■ TASK DETAILS ■
Look through the lines below and state how many hold the word "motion". Write only the number.

■ GIVEN DATA ■
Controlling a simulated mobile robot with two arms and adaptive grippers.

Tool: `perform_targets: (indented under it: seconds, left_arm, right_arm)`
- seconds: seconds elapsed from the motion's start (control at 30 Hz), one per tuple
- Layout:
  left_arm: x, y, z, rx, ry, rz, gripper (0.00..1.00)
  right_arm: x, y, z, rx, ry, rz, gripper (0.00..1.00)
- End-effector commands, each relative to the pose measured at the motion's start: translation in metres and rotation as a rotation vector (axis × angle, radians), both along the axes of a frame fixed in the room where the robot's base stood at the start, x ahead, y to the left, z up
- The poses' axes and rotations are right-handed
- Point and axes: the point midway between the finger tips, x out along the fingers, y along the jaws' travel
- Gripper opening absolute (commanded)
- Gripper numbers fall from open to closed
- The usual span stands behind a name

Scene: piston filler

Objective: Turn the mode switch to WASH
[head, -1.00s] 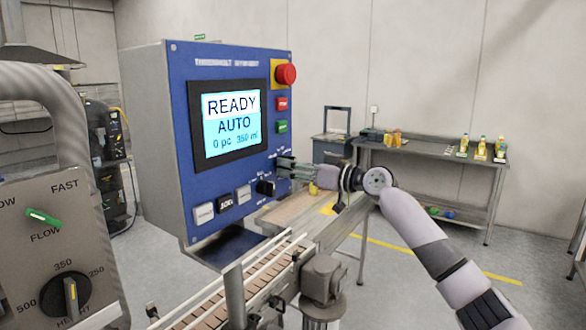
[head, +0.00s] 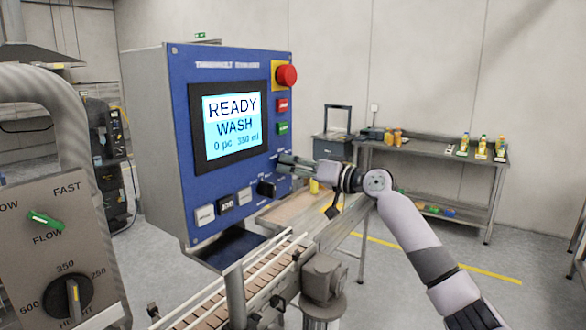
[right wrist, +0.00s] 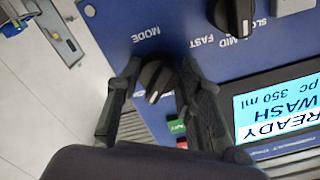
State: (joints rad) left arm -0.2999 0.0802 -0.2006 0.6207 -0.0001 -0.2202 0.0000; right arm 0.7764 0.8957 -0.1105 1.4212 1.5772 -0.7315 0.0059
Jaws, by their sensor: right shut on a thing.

■ ANSWER TO THIS EXERCISE ■
2